Lake Erie College

Ohio

1856

official hood lining pattern
olive green
white

According to Our College Colors (1949) by Henry L. Snyder, Lake Erie College had been using dark green and white for many years, but it is not known how these colors had been chosen. Originally the shade of dark green had an olive hue, but today the university describes the shade of its green as “forest green”.

Citations in the World Almanac (listed by cover date; color information is from the previous year): dark green/white (1923-1931); dark green (1934-1935)

To avoid assigning duplicate hood linings to colleges and universities that used the same school colors, the Intercollegiate Bureau of Academic Costume (IBAC) used different types of heraldic patterns to divide the two or more colors in an academic hood.
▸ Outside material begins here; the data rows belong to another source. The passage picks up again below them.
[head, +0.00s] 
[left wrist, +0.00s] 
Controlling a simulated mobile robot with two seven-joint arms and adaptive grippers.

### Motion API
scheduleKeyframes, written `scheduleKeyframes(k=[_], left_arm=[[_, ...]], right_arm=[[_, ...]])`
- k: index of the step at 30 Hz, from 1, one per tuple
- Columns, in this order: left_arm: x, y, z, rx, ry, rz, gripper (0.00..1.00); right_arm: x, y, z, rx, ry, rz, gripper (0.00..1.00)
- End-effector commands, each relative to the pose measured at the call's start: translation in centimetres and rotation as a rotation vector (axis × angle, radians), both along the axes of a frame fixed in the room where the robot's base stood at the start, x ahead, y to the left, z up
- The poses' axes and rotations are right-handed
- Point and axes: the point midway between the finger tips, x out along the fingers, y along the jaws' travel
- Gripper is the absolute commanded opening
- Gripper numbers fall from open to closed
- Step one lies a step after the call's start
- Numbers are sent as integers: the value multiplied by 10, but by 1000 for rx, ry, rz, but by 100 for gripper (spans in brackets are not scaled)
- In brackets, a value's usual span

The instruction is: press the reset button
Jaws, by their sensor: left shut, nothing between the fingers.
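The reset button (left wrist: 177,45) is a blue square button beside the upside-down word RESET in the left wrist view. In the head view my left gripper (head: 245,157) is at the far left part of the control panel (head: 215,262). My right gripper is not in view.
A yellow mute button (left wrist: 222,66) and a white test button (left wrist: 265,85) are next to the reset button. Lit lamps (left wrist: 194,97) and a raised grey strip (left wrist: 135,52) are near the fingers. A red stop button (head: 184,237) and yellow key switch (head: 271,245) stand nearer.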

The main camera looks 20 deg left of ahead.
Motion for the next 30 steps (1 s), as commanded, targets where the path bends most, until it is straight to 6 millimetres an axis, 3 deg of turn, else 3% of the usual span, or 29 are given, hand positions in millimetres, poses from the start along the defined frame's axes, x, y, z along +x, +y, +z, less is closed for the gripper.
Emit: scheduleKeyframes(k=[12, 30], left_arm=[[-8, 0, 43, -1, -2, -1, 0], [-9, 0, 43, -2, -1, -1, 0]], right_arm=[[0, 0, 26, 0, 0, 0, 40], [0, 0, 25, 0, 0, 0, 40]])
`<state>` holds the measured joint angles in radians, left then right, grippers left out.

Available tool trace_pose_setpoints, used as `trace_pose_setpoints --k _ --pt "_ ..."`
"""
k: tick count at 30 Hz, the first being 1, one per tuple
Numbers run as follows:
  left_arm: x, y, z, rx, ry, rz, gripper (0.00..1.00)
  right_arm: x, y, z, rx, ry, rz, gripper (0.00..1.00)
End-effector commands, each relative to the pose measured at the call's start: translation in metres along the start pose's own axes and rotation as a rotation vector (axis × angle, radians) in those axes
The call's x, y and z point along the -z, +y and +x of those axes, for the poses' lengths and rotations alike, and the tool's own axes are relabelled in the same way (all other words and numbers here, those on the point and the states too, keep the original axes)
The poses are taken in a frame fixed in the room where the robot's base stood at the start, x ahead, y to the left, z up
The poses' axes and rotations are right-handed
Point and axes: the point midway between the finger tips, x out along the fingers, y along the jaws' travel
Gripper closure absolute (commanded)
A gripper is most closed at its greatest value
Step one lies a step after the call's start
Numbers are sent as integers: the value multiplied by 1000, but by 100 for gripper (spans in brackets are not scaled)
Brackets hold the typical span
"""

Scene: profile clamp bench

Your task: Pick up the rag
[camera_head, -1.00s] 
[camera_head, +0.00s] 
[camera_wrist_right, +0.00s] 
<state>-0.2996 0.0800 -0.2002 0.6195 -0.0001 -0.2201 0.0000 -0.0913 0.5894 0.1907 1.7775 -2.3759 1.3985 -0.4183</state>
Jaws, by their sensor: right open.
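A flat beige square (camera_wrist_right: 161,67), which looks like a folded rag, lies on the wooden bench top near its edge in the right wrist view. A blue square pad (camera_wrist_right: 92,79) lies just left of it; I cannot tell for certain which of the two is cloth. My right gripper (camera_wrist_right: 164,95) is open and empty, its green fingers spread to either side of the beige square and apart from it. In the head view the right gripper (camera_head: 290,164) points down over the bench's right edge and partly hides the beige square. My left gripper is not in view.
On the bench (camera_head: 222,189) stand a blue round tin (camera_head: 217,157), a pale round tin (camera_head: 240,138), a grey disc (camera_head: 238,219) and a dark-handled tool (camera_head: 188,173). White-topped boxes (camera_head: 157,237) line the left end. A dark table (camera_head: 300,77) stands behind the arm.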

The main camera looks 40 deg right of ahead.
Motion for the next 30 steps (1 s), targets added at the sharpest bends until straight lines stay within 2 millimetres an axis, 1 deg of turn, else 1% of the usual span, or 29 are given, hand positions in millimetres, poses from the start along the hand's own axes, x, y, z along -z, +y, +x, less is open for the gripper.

One of the heraldic divisions the Bureau employed quite frequently was a “double chevron”. The typical width of a normal chevron was between three and four inches, but the double chevron pattern used two chevrons of about 1½ inches in width placed approximately two inches apart so that the color of the hood lining showed between them.
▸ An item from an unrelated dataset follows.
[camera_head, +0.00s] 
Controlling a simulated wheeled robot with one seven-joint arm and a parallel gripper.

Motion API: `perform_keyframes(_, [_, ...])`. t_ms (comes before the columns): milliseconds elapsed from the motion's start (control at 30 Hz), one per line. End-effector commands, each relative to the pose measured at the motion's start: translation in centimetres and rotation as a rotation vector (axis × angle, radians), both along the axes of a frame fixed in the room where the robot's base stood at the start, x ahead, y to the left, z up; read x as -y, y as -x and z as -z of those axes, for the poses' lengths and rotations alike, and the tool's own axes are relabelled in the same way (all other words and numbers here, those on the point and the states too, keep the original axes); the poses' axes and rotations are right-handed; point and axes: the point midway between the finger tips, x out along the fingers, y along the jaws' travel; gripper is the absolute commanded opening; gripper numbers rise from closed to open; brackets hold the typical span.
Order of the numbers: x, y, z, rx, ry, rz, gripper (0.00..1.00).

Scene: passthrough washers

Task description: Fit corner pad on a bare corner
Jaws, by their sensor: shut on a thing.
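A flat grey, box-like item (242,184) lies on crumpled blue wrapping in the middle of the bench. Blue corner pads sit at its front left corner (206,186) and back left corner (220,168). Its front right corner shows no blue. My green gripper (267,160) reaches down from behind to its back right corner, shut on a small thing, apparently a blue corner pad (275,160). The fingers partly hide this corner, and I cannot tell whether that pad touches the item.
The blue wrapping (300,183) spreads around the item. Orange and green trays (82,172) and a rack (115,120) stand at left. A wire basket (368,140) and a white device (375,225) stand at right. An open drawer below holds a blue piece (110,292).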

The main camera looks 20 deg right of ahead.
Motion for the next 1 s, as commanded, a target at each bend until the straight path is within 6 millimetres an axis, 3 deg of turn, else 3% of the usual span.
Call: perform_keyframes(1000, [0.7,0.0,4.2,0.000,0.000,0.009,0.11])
The IBAC assigned Lake Erie College a hood lining between 1902 and 1927. The dark green color sample the college sent the IBAC was in the college’s olive hue, because IBAC lists from 1927, 1948, and 1972, as well as lists by Kevin Sheard in both Academic Heraldry in America (1962) and Academic Dress and Insignia of the World (1970) all described Lake Erie’s hood lining as olive green with two white chevrons. The Intercollegiate Bureau defined “olive green” as a dark green shade. The two white chevrons were used to avoid duplicating the hood lining already assigned to Ohio University (olive green with a white chevron) around 1902. Both institutions are located in Ohio, and both used olive green and white school colors.

A photograph from a c.1905 Cotrell & Leonard catalogue that has been altered to illustrate a bachelor's hood lined with two chevrons.